Thorikos, fondamentale, ma ignorata
Di Gianluca Ricci
In pochi lo sanno, ma uno dei luoghi più affascinanti di tutta la Grecia, non tanto per le evidenze archeologiche oggi rimaste o per le meraviglie naturali di cui è dotato, quanto per la particolarità di ciò che è rimasto a testimoniare la sua antica grandezza, è Thorikos, località situata nella parte sudorientale dell’Attica a nord dell’area mineraria del Laurion.
Il nome dice ben poco anche alla maggior parte di coloro che hanno girato la penisola ellenica in lungo e in largo e già si sono abbeverati alle celebrate bellezze del suo territorio.
Eppure si trovano lì alcuni dei reperti più sbalorditivi che ci raccontano come prima degli altri gli uomini della tribù Acamantide avessero gettato le basi per lo sviluppo della straordinaria civiltà che sarebbe diventata quella greca.
Il teatro innanzitutto: nulla a che vedere con le meraviglie architettoniche che si possono ammirare a Epidauro o a Filippi o a Delfi, monumenti di straordinaria fattura declamati da storici dell’arte e apprezzati da semplici appassionati.
Il teatro di Thorikos è oggi appena appena visibile, con una parte delle gradinate recuperata e restituita alla sua leggibilità, mentre tutto il resto, a partire dalla scena (come peraltro in quasi tutti i teatri greci e romani), deve essere immaginato.
A colpire tuttavia è la sua forma, ellittica e non semicircolare come invece è quella di tutte le altre strutture simili successive.
E tutte, in Grecia, sono state successive, perché il teatro di Thorikos è il più antico non solo della Grecia, ma del mondo.
Realizzato alla fine del 500 a.C. senza alcun tipo di esempio preesistente, si eternò nelle forme che gli architetti vollero dargli, a partire dalla collocazione, scavato com’è sui fianchi di una collina prospicente il mare.
Del disegno ellittico già si è detto: a tale anomalia va aggiunta anche la forma dell’orchestra, rettangolare anziché circolare.
Una sorta di prova generale, per vedere un po’ l’effetto che poteva fare: e non fu malaccio, se si considera che le file di gradini raggiunsero il numero di ventuno e i posti a sedere risultarono alla fine più di quattromila, non male per una località piuttosto periferica, sottoposta al controllo della più sviluppata Atene, a poco più di quaranta chilometri di distanza, più o meno come Maratona.
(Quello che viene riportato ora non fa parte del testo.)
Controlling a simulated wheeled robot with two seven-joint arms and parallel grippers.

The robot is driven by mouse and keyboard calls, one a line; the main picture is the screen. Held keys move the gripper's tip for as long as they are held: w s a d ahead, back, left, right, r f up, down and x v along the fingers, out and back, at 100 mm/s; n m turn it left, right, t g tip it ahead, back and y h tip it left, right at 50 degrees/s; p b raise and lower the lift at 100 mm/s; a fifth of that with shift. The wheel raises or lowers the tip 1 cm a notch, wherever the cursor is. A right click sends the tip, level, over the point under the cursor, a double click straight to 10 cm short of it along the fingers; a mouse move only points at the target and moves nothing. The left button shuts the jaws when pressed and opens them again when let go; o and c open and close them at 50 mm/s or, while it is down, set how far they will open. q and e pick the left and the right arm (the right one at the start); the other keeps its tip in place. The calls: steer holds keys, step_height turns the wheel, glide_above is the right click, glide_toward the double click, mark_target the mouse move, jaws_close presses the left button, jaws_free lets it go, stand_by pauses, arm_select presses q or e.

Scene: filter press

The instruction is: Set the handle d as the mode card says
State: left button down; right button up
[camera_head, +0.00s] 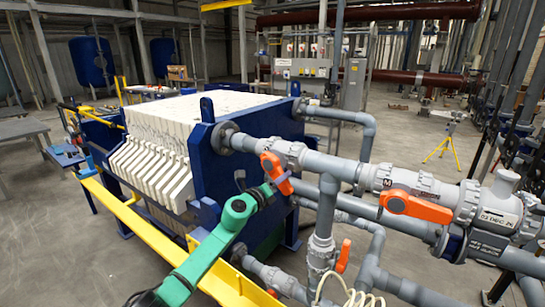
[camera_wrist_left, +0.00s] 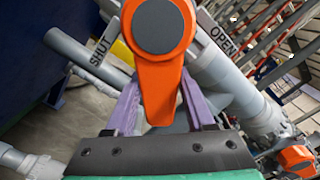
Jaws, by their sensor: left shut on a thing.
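An orange valve handle (camera_head: 275,170) sits on the grey pipe at the front of the filter press. My left gripper (camera_head: 271,188) is at its lower end, at the tip of the green arm. In the left wrist view, the purple fingers stand on both sides of the orange handle (camera_wrist_left: 160,85) and are shut on it. The handle's free end points down towards the gripper, between a SHUT label (camera_wrist_left: 101,50) on the left and an OPEN label (camera_wrist_left: 222,40) on the right. I cannot read the handle's letter. No mode card is legible. My right gripper is out of view.
A larger orange handle (camera_head: 418,206) lies along the pipe to the right. Another orange handle (camera_head: 343,256) stands lower down. Grey pipes crowd the right side. The blue press frame (camera_head: 225,165) and white plates (camera_head: 150,175) stand behind. A yellow rail (camera_head: 145,228) runs at left.

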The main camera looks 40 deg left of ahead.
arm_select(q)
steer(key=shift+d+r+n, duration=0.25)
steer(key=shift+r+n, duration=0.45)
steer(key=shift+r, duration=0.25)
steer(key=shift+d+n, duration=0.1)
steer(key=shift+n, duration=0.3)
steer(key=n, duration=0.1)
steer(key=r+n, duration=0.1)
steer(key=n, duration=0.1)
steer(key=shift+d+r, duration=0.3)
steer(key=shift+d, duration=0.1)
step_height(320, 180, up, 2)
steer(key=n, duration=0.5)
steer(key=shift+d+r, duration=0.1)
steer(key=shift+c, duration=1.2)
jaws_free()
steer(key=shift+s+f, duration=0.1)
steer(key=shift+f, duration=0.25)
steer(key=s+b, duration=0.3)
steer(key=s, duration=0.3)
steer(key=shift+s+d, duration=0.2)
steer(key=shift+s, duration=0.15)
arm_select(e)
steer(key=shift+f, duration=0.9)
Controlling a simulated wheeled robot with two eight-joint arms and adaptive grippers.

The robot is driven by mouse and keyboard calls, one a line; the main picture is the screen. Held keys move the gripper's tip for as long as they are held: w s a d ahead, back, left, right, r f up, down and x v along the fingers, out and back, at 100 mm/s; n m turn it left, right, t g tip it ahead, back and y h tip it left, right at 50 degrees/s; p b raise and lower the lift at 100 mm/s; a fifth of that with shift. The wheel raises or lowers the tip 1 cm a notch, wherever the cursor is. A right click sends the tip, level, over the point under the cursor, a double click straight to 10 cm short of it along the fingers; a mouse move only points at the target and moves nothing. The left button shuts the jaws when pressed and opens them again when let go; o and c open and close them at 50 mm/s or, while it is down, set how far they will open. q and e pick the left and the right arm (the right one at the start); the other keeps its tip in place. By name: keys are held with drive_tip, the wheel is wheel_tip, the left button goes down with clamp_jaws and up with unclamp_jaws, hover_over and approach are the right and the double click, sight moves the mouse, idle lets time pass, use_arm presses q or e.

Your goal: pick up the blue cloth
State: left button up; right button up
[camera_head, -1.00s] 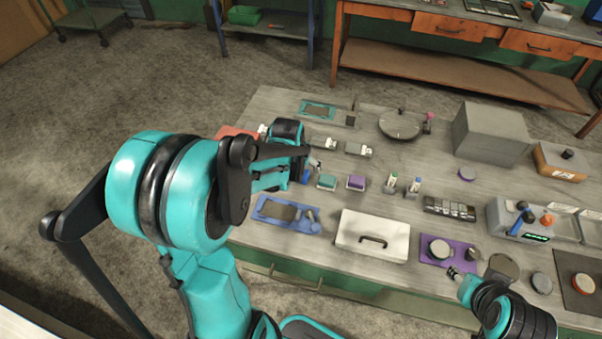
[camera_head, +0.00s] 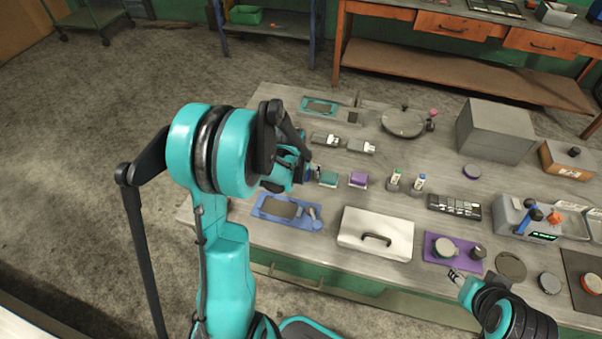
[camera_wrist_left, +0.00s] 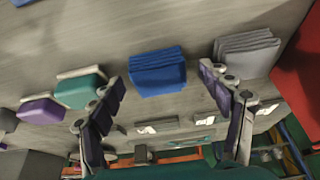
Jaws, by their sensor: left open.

E poi ci sono le gallerie scavate nei secoli sotto l’acropoli, ben cinque chilometri, una lunghezza che all’epoca doveva costituire una vera e propria meraviglia, se si pensa agli strumenti di cui gli abitanti potevano disporre.
Oggi costituiscono la più grande rete sotterranea del Paese. Da lì si estraeva argento, metallo che contribuì alla grandezza della vicina Atene, che in zona poteva contare pure sui proventi delle miniere d’oro del Laurion.
Si tratta di miniere, sostengono gli archeologi, sfruttate fin dal 3200 a.C.: inumane le condizioni dei poveri schiavi che erano costretti a lavorarci dentro, visto che la tecnica costruttiva non prevedeva la salvaguardia degli operai e che molti ci lasciavano la pelle semplicemente per asfissia, visto che nelle gallerie mancava qualsiasi tipo di ricambio d’aria.
Sulle pareti sono ancora oggi ben visibili i segni lasciati dai rudimentali strumenti dell’epoca, anche se oggi non è possibile avventurarsi al loro interno, visto che canali alti appena trenta centimetri possono essere esplorati a malapena da speleologi esperti. Ma vale comunque la pena darci un’occhiata.